Children Need More Than a Loving Family

There is much mention of children’s need for a loving family on social media and in advocacy campaigns. Particularly from those working in child protection reform. There is no doubt that children absolutely do need this. However, as someone who grew up in a loving family, I need to tell you that that is not enough.

Saying this may cause confusion, or possibly anger in some. At face value, it may be taken as coming from a privileged, materialistic perspective. Please allow me to explain what I am trying to say and how it has nothing whatsoever to do with material resources. When I think of what impacted me most about what was lacking in my childhood, it is not the lack of money (which was real) that comes to mind. Instead, what comes to mind is the responsibility I carried, despite my parents’ love and best efforts, and how this left little room for me.

Receiving love is extremely important for children, but they also need to be nurtured. Both love and nurture require a family environment, but having a family environment is not a guarantee of either. At the moment ‘love’ and ‘nurture’ seem to regularly be used interchangeably, so let me explain why they are not the same. In a way, I think that focus on loving families – in contrast to institutional settings where there is no love and where ‘care’ amounts to psychosocial neglect – without recognising the need for nurturing care is connected to the recognition of ‘big T Trauma’ and the lack of understanding of ‘small t trauma’.

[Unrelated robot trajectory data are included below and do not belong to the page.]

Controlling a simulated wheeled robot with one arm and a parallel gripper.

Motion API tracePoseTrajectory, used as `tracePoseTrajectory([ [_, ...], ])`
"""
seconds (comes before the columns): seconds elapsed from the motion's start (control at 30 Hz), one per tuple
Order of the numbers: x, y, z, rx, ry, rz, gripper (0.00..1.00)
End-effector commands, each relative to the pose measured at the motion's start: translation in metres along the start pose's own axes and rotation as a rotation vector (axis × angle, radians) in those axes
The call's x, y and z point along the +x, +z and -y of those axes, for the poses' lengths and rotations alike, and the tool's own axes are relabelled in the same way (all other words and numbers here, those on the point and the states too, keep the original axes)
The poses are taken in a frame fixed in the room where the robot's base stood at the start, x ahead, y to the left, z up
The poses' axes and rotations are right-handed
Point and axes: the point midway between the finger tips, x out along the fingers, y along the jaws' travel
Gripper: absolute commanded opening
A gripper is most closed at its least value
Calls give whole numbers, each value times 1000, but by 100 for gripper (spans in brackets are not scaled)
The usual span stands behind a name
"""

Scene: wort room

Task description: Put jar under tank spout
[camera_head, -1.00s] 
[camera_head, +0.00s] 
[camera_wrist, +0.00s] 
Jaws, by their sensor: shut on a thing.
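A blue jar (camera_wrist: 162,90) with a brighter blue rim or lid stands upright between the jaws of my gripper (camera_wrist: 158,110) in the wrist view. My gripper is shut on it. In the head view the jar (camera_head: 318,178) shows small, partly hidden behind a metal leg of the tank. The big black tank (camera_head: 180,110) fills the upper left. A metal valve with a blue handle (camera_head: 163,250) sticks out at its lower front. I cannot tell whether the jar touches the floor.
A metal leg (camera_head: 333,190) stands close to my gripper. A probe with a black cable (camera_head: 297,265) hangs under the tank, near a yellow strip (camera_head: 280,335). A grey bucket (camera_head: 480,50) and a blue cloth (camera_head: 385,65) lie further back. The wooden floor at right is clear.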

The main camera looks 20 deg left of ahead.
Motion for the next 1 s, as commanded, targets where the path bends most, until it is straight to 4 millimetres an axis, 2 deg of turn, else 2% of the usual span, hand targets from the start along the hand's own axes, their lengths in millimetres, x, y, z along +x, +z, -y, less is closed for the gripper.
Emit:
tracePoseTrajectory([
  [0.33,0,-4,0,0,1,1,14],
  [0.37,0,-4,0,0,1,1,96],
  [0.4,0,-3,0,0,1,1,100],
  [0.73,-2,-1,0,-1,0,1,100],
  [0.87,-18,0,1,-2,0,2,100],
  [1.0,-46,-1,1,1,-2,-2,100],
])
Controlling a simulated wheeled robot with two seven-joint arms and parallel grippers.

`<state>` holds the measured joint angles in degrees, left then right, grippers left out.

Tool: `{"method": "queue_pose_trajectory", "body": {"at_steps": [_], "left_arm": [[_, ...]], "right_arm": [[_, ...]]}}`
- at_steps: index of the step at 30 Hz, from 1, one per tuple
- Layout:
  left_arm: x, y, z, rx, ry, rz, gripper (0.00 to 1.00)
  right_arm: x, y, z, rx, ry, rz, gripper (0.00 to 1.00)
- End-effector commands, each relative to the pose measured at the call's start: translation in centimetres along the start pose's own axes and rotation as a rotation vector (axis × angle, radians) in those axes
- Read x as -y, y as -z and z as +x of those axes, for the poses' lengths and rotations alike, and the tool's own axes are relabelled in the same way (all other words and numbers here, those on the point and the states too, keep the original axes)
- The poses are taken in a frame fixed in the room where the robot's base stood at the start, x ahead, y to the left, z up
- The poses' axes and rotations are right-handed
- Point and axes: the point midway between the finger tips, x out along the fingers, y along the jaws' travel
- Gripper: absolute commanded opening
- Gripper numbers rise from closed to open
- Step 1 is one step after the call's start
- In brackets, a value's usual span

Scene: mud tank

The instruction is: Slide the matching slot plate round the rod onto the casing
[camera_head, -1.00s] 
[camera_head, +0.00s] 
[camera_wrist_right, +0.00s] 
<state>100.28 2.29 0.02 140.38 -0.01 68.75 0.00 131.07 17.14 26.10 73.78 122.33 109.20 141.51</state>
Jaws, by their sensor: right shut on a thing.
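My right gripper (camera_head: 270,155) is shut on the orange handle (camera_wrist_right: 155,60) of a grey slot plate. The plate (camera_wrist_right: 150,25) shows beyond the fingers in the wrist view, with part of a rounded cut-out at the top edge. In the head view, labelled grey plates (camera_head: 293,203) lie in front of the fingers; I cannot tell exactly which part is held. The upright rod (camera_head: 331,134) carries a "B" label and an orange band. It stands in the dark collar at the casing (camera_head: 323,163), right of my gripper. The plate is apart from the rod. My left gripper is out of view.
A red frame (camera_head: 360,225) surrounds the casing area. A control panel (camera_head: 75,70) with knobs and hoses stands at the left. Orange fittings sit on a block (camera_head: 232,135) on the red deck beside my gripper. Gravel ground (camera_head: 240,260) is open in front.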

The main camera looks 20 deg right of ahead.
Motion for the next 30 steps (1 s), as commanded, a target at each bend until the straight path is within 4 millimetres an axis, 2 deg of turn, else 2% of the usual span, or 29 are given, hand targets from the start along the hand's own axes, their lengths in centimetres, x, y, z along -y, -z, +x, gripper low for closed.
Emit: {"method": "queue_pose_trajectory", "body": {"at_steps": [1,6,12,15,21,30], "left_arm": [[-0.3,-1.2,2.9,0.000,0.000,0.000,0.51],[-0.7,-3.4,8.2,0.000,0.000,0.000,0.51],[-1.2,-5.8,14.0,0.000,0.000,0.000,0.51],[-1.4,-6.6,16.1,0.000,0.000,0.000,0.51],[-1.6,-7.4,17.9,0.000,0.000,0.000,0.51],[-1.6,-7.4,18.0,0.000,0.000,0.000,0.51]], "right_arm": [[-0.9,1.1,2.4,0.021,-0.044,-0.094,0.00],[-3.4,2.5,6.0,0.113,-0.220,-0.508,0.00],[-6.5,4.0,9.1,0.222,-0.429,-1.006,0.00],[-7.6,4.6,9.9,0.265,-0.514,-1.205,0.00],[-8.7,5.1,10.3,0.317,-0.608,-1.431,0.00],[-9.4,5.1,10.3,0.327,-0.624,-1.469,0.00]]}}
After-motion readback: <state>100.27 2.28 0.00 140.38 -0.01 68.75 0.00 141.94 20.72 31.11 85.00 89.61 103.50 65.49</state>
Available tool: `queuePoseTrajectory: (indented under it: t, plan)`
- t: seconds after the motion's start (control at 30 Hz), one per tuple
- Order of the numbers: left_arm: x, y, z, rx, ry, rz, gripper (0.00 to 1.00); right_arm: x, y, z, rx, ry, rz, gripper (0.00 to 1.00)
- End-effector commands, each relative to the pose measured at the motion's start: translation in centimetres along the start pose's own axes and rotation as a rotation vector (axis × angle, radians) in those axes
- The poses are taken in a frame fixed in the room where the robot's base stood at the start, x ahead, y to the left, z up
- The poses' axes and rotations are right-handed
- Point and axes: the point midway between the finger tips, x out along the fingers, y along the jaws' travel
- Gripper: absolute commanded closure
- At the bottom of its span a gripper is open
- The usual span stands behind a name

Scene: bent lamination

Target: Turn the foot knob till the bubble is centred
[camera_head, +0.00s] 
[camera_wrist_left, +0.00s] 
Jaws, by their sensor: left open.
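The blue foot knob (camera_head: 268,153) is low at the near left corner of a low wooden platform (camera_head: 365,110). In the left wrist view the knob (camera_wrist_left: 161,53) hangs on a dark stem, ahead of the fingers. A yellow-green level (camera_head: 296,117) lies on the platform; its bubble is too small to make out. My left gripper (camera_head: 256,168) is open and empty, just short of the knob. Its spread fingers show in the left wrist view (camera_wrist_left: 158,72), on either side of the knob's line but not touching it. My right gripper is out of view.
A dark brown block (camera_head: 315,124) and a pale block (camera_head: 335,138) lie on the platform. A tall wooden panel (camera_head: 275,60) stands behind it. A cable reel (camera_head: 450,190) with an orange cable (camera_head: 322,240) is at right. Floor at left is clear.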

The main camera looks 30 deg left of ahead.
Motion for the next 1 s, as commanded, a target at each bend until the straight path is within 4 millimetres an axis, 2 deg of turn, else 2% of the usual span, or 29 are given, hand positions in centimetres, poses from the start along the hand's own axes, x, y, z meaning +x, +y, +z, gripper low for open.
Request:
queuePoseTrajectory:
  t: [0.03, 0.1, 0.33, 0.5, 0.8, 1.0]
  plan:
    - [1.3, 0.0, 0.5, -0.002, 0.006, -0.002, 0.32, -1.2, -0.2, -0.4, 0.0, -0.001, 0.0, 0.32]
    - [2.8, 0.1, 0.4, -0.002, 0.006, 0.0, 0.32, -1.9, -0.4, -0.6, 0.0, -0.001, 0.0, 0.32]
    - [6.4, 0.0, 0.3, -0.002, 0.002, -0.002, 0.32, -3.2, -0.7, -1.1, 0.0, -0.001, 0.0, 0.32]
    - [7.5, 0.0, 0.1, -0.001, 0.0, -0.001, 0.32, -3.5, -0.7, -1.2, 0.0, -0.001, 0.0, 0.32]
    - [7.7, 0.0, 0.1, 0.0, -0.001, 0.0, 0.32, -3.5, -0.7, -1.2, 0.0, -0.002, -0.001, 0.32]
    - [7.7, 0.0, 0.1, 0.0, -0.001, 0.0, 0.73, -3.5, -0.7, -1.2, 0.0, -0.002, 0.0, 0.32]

Big T Trauma refers to the things we all understand are likely to cause trauma: the experience of catastrophic events. Things like war, abuse, neglect, exploitation, surviving a disaster or a major accident. These things are not guaranteed to result in trauma, but they increase the likelihood and when we know something like this has happened to someone, we all understand where signs indicating trauma might come from. Small t trauma is much less recognised, it can be – again no guarantee, just a higher likelihood – caused by long-term or chronic high levels of stress caused by circumstances that remove the possibility of a general sense of safety and belonging. This can include poverty, marginalisation, oppression, having your experiences structurally invalidated, institutionalisation, homelessness, loneliness, and unemployment. It also includes a lack of reliable, responsive – in other words nurturing – care that makes you feel safe and seen as a child.

There was never any doubt that my parents loved us. They did everything they could to care for my siblings and me as best they could. However, there were limits to their ability, due to my parents’ own unresolved trauma, mental health issues, plus the undiagnosed neurodiversity in the entire family. At times, nurturing care was available and at other times, the capacity was just not there.

The power of the message that what children need is a loving family and the lack of attention for and recognition of small t trauma, meant that it took me a very long time – decades – to start to recognise that I was living my life in survival mode due to small t trauma. My view of my childhood was that I came from a loving family and that I had never felt unsafe. Both those things are true, but they are only part of the story. I discovered that not consciously feeling unsafe is not the same as feeling safe and what a difference the gap between those two things makes. I discovered how deeply I was affected by my parents’ limitations despite their great love for me and how the adaptations and coping mechanisms that I developed to make it through childhood were holding me back in adulthood. This is an ongoing journey of discovery and healing for me.

Discovering how the world opens up for me and how energy and capacity are freed up when they are no longer invested in constant vigilance and suppression of my own needs, has made me aware of how important it is to recognise small t trauma and its effects. It has made me realise more deeply that children need fairly consistently nurturing parents, as well as loving ones, to be able to thrive.